| Aim of the exercise |
Report every line from the material that contains the word "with".

| Information supplied |
>>>>

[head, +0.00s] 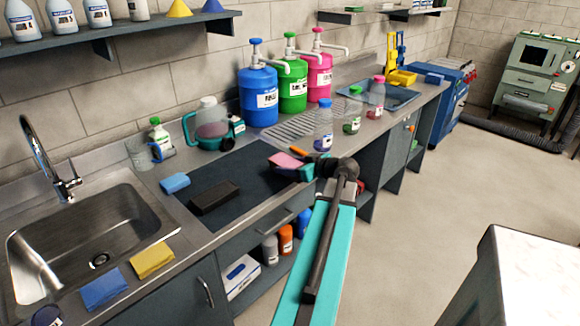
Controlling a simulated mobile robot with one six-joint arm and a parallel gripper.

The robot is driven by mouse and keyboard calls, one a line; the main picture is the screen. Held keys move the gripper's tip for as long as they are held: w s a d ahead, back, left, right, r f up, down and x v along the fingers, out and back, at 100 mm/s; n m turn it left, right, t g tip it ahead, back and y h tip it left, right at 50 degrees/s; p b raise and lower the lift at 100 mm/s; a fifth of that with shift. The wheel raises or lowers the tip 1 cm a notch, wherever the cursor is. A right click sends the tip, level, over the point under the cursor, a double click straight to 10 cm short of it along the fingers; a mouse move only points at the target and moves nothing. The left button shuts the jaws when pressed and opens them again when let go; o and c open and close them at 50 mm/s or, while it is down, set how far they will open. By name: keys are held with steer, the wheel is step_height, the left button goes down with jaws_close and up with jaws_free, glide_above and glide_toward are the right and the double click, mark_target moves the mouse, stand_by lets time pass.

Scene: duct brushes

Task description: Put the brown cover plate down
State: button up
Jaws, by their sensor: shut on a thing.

<<<<

| Solution to this exercise |
Controlling a simulated mobile robot with one six-joint arm and a parallel gripper.
The robot is driven by mouse and keyboard calls, one a line; the main picture is the screen. Held keys move the gripper's tip for as long as they are held: w s a d ahead, back, left, right, r f up, down and x v along the fingers, out and back, at 100 mm/s; n m turn it left, right, t g tip it ahead, back and y h tip it left, right at 50 degrees/s; p b raise and lower the lift at 100 mm/s; a fifth of that with shift. The wheel raises or lowers the tip 1 cm a notch, wherever the cursor is. A right click sends the tip, level, over the point under the cursor, a double click straight to 10 cm short of it along the fingers; a mouse move only points at the target and moves nothing. The left button shuts the jaws when pressed and opens them again when let go; o and c open and close them at 50 mm/s or, while it is down, set how far they will open. By name: keys are held with steer, the wheel is step_height, the left button goes down with jaws_close and up with jaws_free, glide_above and glide_toward are the right and the double click, mark_target moves the mouse, stand_by lets time pass.

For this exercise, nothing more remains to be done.